YOUR OBJECTIVE:
Your copy should be exact, beginning at the line containing "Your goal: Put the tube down" and ending at the line containing "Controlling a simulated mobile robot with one", with both lines kept and every picture dropped.

ENTRIES:
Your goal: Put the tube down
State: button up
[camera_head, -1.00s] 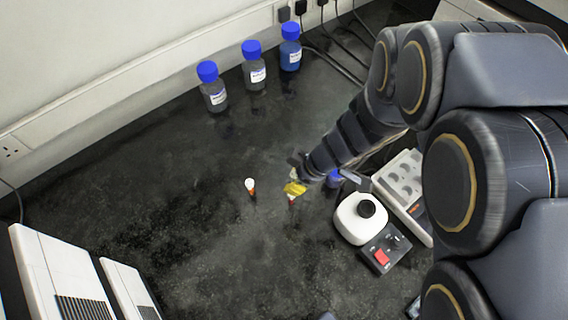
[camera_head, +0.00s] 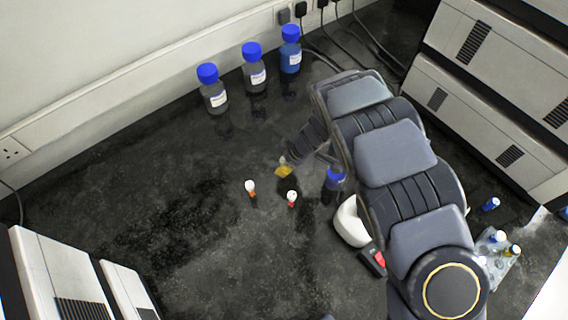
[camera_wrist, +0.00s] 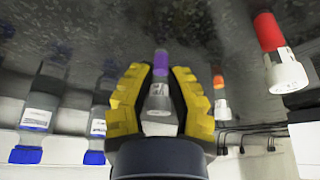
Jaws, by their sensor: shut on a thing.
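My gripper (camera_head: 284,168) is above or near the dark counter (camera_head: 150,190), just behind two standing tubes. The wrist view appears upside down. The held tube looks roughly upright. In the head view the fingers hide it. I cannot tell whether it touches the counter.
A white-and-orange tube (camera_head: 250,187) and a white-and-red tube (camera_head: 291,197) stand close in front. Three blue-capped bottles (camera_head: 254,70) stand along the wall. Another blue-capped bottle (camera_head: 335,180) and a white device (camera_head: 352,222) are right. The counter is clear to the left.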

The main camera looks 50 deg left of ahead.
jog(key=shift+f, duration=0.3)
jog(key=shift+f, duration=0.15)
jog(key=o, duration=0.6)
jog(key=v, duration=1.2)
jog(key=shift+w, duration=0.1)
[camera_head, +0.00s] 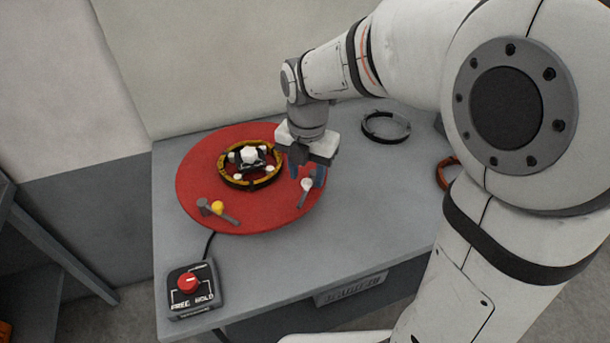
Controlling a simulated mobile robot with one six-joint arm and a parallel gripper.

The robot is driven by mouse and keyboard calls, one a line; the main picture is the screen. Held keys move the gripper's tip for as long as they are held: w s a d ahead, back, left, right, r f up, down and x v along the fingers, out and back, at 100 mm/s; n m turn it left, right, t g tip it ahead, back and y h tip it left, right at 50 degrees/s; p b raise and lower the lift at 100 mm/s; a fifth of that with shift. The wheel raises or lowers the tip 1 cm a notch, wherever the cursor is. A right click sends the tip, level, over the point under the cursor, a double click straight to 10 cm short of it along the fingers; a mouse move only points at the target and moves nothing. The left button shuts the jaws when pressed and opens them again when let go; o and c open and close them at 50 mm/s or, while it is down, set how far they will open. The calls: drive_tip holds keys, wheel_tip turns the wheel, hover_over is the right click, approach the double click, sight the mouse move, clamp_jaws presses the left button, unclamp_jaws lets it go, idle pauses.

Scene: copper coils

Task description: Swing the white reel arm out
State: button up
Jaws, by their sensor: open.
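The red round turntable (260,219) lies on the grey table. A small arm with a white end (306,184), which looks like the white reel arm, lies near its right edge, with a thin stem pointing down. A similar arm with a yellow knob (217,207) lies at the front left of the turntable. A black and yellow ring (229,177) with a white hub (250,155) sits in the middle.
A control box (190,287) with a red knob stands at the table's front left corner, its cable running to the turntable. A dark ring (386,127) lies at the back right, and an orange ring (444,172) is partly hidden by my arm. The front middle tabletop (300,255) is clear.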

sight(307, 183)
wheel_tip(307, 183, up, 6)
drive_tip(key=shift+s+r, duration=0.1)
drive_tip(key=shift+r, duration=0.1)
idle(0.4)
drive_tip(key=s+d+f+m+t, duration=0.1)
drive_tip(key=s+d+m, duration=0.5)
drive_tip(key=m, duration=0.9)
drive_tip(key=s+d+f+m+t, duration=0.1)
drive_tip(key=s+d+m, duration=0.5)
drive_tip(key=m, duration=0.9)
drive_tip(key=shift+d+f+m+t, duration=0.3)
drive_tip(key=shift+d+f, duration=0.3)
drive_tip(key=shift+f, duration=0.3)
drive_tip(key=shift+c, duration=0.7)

==

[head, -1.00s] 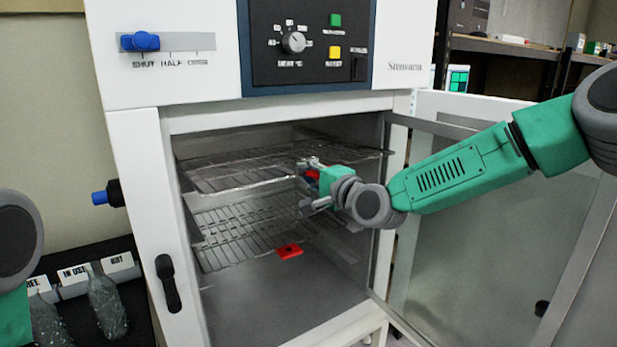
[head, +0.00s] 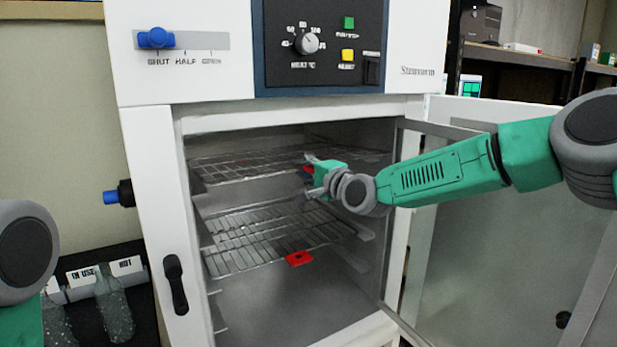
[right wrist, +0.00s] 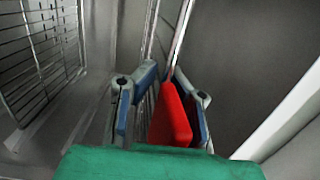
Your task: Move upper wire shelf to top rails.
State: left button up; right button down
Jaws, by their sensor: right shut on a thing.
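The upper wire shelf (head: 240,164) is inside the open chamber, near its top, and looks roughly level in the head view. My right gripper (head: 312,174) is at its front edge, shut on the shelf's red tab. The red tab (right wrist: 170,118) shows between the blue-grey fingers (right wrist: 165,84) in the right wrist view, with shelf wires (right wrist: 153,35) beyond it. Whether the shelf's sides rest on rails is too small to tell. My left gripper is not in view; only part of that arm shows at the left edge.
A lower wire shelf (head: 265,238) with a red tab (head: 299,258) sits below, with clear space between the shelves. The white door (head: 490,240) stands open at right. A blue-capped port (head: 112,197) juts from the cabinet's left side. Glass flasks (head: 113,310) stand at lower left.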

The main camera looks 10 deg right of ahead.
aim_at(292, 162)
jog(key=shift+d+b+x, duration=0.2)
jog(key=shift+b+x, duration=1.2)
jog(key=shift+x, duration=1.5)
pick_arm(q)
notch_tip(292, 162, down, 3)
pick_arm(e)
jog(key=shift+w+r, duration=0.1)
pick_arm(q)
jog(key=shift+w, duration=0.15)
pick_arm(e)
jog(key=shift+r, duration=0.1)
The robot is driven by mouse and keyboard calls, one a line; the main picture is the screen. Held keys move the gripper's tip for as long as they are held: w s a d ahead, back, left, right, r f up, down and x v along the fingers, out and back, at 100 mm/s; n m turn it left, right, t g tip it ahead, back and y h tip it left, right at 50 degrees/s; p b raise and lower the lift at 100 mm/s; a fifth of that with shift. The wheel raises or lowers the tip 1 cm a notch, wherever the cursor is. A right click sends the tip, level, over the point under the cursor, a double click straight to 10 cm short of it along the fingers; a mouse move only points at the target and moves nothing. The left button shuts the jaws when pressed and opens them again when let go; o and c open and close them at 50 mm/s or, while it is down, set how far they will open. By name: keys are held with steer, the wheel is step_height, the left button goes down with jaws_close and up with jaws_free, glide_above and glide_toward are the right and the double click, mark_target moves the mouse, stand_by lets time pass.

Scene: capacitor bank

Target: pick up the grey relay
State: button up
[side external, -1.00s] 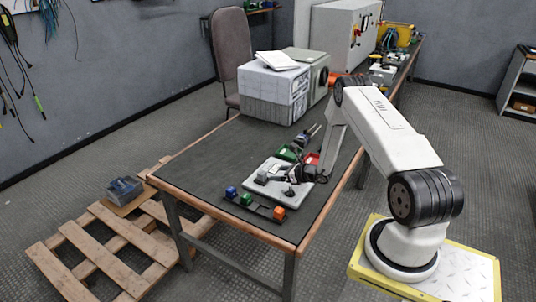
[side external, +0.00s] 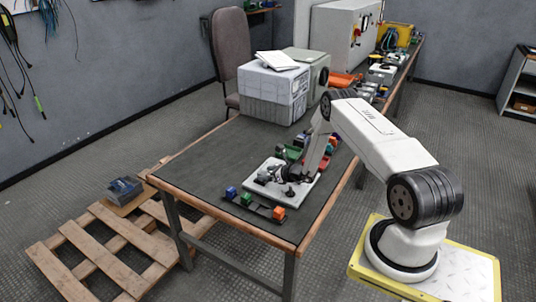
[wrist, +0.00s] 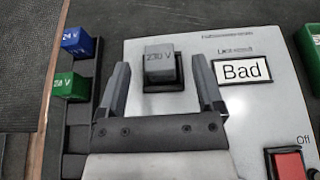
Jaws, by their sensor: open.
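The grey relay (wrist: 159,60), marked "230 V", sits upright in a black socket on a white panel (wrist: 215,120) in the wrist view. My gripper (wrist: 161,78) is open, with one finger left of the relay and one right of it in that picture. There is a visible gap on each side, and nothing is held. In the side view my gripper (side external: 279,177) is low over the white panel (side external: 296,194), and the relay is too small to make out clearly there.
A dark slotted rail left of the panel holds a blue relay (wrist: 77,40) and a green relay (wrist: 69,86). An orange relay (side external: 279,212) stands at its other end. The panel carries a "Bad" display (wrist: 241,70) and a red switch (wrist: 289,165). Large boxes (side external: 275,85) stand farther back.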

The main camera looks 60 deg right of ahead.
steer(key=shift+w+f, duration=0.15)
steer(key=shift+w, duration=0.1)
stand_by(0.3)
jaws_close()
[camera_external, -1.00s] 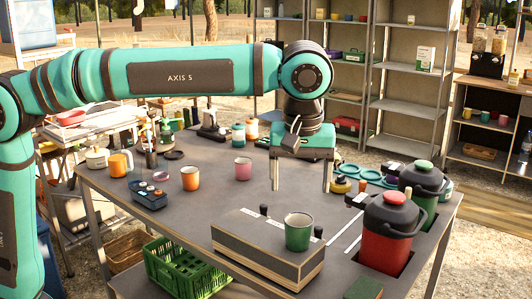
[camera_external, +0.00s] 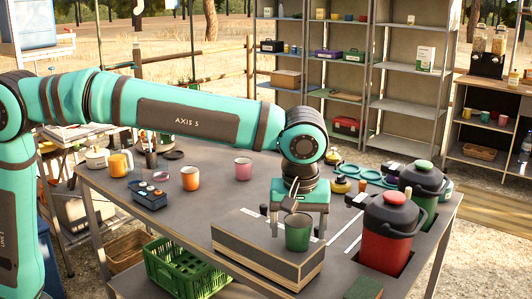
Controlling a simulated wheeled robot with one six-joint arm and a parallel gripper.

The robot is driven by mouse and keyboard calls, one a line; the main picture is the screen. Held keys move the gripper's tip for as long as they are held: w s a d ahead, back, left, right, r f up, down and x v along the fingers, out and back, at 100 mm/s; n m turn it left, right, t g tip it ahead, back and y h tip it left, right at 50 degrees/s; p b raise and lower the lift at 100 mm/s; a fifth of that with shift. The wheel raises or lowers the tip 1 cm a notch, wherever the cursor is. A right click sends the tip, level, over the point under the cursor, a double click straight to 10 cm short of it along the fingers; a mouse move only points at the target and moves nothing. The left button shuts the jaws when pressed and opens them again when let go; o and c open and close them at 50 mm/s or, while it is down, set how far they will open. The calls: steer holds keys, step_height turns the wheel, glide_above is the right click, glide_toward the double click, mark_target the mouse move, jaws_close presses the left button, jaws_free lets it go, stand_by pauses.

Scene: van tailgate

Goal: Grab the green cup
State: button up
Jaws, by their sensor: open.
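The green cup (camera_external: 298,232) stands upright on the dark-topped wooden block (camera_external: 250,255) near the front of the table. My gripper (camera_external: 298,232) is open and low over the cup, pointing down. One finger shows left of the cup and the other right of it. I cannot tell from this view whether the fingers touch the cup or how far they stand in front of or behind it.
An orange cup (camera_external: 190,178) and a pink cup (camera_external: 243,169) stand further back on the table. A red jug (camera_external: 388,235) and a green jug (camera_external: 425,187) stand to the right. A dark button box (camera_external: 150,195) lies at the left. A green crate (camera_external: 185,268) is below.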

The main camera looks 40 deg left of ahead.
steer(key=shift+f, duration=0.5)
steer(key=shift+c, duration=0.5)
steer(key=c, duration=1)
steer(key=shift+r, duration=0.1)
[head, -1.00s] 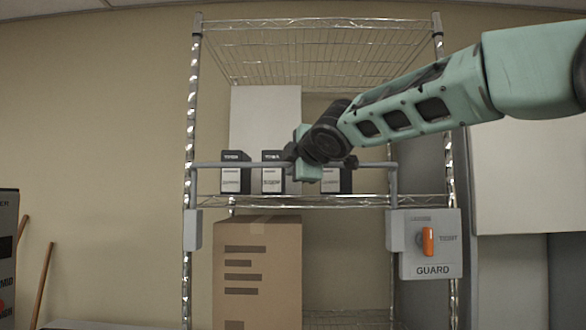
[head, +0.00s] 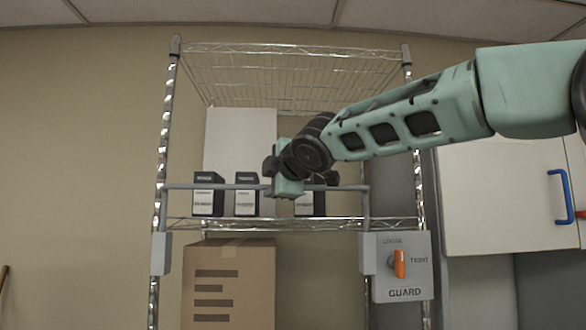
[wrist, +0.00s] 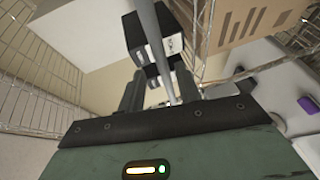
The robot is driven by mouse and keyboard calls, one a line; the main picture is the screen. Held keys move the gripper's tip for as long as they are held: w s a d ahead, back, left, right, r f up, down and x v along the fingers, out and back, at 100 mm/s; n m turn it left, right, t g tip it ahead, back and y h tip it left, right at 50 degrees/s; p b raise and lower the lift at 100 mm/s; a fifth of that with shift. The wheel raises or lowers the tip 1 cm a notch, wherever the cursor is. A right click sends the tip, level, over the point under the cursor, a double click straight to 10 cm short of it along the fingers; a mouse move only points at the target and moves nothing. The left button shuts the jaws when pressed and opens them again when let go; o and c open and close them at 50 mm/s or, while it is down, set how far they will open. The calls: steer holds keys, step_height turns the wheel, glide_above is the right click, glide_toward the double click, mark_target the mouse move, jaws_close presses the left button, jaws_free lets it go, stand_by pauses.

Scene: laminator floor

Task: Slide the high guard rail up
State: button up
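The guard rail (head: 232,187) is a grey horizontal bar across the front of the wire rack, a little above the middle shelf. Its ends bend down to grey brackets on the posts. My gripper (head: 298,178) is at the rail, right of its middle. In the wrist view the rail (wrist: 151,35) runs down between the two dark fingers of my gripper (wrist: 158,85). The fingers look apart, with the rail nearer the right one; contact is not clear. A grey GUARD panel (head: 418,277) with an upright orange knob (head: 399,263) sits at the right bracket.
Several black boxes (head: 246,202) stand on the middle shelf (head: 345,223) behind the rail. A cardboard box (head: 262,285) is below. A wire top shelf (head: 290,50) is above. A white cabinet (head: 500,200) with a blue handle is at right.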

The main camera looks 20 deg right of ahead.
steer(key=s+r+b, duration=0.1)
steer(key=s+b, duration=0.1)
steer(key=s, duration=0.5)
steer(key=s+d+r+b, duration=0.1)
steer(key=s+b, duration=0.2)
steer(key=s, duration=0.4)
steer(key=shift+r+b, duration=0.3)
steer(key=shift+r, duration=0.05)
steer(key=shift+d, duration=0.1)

* * *

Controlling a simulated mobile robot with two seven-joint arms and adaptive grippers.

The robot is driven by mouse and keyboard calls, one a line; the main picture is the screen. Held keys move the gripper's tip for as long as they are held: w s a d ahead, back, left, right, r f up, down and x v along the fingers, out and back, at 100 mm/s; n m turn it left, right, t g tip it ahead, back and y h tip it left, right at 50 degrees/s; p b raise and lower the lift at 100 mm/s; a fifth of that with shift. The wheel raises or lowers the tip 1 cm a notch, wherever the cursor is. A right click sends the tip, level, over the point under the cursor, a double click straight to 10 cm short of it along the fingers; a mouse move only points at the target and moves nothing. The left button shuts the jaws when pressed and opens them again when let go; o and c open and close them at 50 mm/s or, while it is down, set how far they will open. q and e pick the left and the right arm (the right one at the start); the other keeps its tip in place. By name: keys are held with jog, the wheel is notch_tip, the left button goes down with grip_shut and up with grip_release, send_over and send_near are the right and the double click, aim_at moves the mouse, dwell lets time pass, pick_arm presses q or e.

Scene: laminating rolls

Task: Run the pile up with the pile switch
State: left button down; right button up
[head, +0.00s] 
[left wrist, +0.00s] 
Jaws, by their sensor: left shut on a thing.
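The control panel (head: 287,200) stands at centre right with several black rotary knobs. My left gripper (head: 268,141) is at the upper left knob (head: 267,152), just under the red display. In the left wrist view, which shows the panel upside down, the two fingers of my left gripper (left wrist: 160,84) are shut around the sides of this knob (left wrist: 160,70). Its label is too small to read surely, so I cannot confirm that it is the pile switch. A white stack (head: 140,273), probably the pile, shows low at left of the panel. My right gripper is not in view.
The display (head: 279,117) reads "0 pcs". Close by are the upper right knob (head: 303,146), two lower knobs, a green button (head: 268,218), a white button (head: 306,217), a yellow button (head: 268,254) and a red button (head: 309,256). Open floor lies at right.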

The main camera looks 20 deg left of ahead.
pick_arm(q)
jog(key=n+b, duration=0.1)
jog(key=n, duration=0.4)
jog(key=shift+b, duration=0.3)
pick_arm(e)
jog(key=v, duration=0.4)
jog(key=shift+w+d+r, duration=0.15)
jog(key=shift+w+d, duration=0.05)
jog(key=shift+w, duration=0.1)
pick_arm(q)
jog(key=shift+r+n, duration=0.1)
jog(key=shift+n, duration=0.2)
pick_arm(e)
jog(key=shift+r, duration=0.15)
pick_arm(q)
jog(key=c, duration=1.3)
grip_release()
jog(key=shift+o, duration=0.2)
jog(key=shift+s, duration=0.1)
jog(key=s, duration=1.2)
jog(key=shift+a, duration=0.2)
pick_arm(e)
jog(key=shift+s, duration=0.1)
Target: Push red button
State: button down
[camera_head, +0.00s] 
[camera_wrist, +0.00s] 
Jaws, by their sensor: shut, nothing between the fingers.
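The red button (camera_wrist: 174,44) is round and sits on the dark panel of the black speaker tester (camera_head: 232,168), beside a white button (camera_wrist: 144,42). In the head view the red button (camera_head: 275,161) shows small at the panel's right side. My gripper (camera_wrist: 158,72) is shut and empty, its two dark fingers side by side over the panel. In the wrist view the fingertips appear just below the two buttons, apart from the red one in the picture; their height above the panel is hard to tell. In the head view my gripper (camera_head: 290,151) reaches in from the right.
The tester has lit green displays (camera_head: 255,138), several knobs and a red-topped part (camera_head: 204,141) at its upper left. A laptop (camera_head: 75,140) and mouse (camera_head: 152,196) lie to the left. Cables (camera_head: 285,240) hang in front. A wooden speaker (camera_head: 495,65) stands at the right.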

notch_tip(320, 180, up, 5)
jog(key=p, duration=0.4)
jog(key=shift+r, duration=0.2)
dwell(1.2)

CORRECT RESPONSE:
Your goal: Put the tube down
State: button up
[camera_head, -1.00s] 
[camera_head, +0.00s] 
[camera_wrist, +0.00s] 
Jaws, by their sensor: shut on a thing.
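My gripper (camera_head: 284,168) is above or near the dark counter (camera_head: 150,190), just behind two standing tubes. The wrist view appears upside down. The held tube looks roughly upright. In the head view the fingers hide it. I cannot tell whether it touches the counter.
A white-and-orange tube (camera_head: 250,187) and a white-and-red tube (camera_head: 291,197) stand close in front. Three blue-capped bottles (camera_head: 254,70) stand along the wall. Another blue-capped bottle (camera_head: 335,180) and a white device (camera_head: 352,222) are right. The counter is clear to the left.

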The main camera looks 50 deg left of ahead.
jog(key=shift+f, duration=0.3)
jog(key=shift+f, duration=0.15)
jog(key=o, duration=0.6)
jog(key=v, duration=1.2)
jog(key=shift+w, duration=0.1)
[camera_head, +0.00s] 
Controlling a simulated mobile robot with one six-joint arm and a parallel gripper.

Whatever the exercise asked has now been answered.